The most common issue that ruins otherwise-good action games for me is punishment. The way I process tension means that when I fail, I want to try again immediately until I succeed. Delays in my ability to retry a specific challenge are highly unpleasant and do not increase the eventual satisfaction of overcoming that challenge, so it doesn’t take much of this to render a game simply not worth my time to play. Kero Blaster is a recent example - like in old-school Mega Man, if you run out of lives at the level-end boss you have to replay the entire level. I enjoyed learning the game’s variety of weapons and well-designed levels and boss fights - but did not enjoy having to do an entire level again learning essentially nothing in order to try again on the boss. Relatedly, I do not enjoy roguelikes because when you die, you don’t get to then try again on the thing that killed you. You have to restart with a new set of challenges.

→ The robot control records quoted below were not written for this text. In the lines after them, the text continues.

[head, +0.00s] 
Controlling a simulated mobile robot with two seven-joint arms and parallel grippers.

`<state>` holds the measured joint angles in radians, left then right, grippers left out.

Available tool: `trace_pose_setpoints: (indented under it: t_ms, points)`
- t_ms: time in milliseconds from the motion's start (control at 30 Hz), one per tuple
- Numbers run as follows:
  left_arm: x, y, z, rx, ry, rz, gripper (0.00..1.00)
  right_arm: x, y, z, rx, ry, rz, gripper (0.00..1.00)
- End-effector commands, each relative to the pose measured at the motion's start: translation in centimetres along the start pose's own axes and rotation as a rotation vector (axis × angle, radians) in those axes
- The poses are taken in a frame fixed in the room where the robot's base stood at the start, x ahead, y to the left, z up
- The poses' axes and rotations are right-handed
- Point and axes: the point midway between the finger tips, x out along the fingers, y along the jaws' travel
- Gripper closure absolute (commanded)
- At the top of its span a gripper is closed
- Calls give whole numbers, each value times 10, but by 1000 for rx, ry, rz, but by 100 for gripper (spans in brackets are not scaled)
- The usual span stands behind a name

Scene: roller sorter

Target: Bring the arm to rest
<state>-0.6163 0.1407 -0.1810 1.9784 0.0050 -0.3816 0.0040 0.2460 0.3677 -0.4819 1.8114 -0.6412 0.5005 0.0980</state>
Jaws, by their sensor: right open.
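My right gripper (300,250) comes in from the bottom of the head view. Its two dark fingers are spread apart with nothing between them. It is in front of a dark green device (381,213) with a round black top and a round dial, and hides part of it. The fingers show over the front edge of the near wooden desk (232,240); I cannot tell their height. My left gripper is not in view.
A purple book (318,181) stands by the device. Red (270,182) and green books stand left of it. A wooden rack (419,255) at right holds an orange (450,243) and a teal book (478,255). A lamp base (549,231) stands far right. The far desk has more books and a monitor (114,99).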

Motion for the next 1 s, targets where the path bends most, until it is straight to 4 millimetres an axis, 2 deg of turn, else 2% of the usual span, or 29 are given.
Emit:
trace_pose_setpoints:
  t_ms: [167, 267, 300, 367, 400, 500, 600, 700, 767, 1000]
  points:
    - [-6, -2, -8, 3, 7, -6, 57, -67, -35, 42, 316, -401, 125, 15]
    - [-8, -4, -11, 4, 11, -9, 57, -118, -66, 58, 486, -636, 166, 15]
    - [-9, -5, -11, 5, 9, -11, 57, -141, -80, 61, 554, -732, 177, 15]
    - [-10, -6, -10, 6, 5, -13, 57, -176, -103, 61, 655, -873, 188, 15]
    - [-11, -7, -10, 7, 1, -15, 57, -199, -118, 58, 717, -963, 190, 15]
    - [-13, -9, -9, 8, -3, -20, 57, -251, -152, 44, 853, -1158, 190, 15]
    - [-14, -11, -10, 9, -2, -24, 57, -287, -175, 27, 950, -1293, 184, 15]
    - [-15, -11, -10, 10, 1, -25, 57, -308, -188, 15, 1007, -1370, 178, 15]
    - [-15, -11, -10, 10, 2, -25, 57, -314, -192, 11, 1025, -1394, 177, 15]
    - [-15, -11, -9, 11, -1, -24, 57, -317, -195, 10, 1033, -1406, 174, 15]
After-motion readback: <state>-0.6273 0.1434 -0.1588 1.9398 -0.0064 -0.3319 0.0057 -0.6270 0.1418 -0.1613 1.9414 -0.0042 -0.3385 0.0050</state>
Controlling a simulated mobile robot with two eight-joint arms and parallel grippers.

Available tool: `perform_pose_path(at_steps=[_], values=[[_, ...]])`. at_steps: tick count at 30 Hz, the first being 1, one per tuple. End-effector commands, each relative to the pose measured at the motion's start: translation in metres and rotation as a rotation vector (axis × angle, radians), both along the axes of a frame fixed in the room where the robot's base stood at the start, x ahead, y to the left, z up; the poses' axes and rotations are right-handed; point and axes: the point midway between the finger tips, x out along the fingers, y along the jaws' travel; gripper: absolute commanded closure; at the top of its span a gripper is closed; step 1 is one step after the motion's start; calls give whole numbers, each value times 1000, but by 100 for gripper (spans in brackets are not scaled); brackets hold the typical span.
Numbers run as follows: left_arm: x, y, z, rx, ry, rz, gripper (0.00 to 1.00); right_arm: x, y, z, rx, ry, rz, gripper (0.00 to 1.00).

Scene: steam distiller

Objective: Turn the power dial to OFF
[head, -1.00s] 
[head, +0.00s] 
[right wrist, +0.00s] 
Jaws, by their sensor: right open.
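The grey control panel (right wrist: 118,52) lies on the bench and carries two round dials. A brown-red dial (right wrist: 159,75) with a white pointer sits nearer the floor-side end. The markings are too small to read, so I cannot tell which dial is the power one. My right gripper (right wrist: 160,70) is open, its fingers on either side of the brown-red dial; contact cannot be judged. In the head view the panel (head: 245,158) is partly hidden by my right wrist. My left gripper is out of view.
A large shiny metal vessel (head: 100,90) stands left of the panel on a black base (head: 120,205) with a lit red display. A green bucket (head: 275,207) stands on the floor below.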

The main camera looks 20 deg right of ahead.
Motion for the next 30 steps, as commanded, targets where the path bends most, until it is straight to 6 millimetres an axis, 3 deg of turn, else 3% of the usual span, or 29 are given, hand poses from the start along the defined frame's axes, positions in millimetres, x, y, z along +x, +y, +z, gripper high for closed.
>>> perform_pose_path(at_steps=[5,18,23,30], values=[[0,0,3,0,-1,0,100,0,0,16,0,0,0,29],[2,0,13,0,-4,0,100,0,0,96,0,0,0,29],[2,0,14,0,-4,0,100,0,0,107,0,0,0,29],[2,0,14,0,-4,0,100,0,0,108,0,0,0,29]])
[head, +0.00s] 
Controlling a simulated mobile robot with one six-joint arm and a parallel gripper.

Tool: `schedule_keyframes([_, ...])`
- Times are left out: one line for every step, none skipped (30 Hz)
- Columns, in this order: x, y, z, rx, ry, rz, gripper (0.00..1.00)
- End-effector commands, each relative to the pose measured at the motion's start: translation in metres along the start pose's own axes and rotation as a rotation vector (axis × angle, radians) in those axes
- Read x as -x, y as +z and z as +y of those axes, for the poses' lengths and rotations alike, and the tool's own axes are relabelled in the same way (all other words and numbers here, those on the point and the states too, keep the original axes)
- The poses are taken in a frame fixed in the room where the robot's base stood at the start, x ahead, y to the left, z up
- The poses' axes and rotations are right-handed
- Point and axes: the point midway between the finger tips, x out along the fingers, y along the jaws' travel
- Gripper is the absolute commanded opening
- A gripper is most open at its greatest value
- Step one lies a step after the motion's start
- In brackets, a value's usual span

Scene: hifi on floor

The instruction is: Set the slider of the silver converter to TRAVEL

I like to have exactly one game providing each of these three things at all times. Sometimes I get them from different games (recently I had The Sims 4, Dragon Quest XI, and Super Smash Bros. Ultimate going at once) and sometimes I get them from a single game (Destiny provided chill via patrol missions, story via the campaign, and action via strikes). In some ways it’s nice to find a single game that covers all the bases, but since I don’t like to start a new game for a given category until I finish or drop the one I’m playing it also means I’m locked in to just the one game until I’m done with it one way or another - at which point I suddenly need to replace three things at once.

I’m curious how typical my approach is. I wonder what set of things other people get out of games and how they go about finding those things.